もしあなたが物作りに関わっていたり、自社商品のセールスを伸ばしたいと思っていたり、新商品の方向性を探っているなら、まずはご自分の「好き!」を解体してみませんか?

好きと思う構造を理解すれば、

- 顧客にもっとあなたのサービスや商品を好きになってもらうヒントが見つかったり、
- 問題への新しい解決の糸口やアプローチが見えてきたり、
- 同僚との会話の入り口になり、新しい洞察を得たりアイデアが生まれる

など、問題解決や改善への突破口が開けるでしょう。

それから純粋に「人が何をどうして好きか」という問いに興味がある方やデザインに興味がある方や、なぜ自分が〇〇を好きか理解したいと思っている方、足を運んでくださりありがとうございます!このシリーズを通して、日常を新しい視点で見るきっかけになれば嬉しいです。
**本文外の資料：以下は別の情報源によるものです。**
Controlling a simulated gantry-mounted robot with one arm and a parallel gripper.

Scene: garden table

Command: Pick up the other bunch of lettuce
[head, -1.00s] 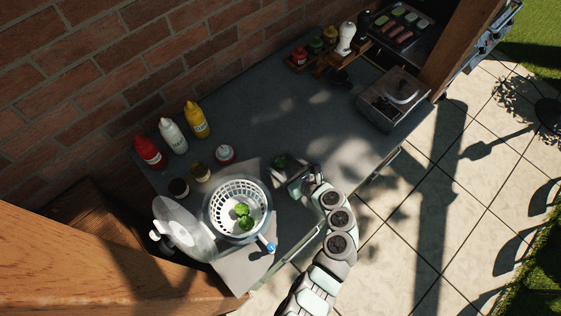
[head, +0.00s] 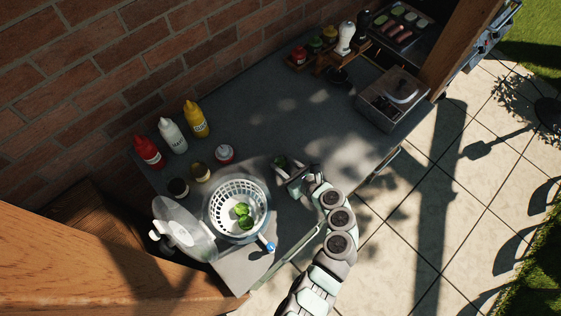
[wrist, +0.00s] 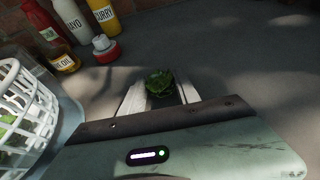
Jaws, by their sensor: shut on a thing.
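My gripper (head: 286,168) is at the right of the salad spinner, low over the grey table. It is shut on a dark green bunch of lettuce (wrist: 159,83), which sits between the fingers in the wrist view. The held bunch also shows in the head view (head: 280,161), small and partly hidden by the gripper. Another bunch of lettuce (head: 242,211), bright green, lies inside the white basket (head: 221,191) of the spinner. In the wrist view the basket (wrist: 32,100) stands at the left edge. I cannot tell whether the held bunch touches the table.
The spinner's clear lid (head: 184,230) leans at the basket's left. A metal box (head: 392,99) and a spice rack stand farther right. The table's middle is clear.
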そして私にとってそうだったように、自分のことを前より少しだけ深く知るきっかけになれば幸いです。

ここまで読んで面白そうだねと思ってくれた方、さぁ、当たり前に過ぎていく日常の一片を切り取り、一緒に顕微鏡でのぞいてみましょう!

たで食う虫も好き好き

ブリヂストンの自転車

時はさかのぼり21世紀の幕開け、2001年夏。高校卒業後イギリスに留学していた私は、1年目を終え、初めての帰国で地元に帰ってきていました。

「あらぁ。たで食う虫も好き好きねぇ!」

朝からホース片手に亡き祖父の茶色いブリヂストンの自転車を磨いている私を見て、祖母は嬉しそうに言いました。物置の片隅で静かに埃をかぶって十数年。もう街では見かけることのない古い型式。そう、この自転車、私の記憶の中でも薄暗い端の方にしかなかったのですが、イギリスで古いものが日々の生活の中で大切に活かされているのを肌で感じていた背景もあり、その夏の私の目には、急にスポットライトを浴びたように輝いて見えたのです。
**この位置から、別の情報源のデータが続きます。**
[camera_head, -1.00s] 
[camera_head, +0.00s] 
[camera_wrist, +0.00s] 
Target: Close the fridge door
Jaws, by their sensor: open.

『よく見ると、なんてレトロで愛らしいフォルム!洗って手入れしたら、乗れるんじゃない?』

——埃を落とし、ピカピカに磨き上げ、空気を入れたら、ほらきれい!芳ばしい香りのする自転車が姿を現しました。

私はその夏、薄暗い物置からよみがえった自転車に乗りながら、一抹の昭和の風を肌に感じ、祖父が見ていたかもしれない風景を思い、なにより自由を感じながら、いつもとは少し違う角度から慣れ親しんだ地元の街並みを眺めていました。

独自性?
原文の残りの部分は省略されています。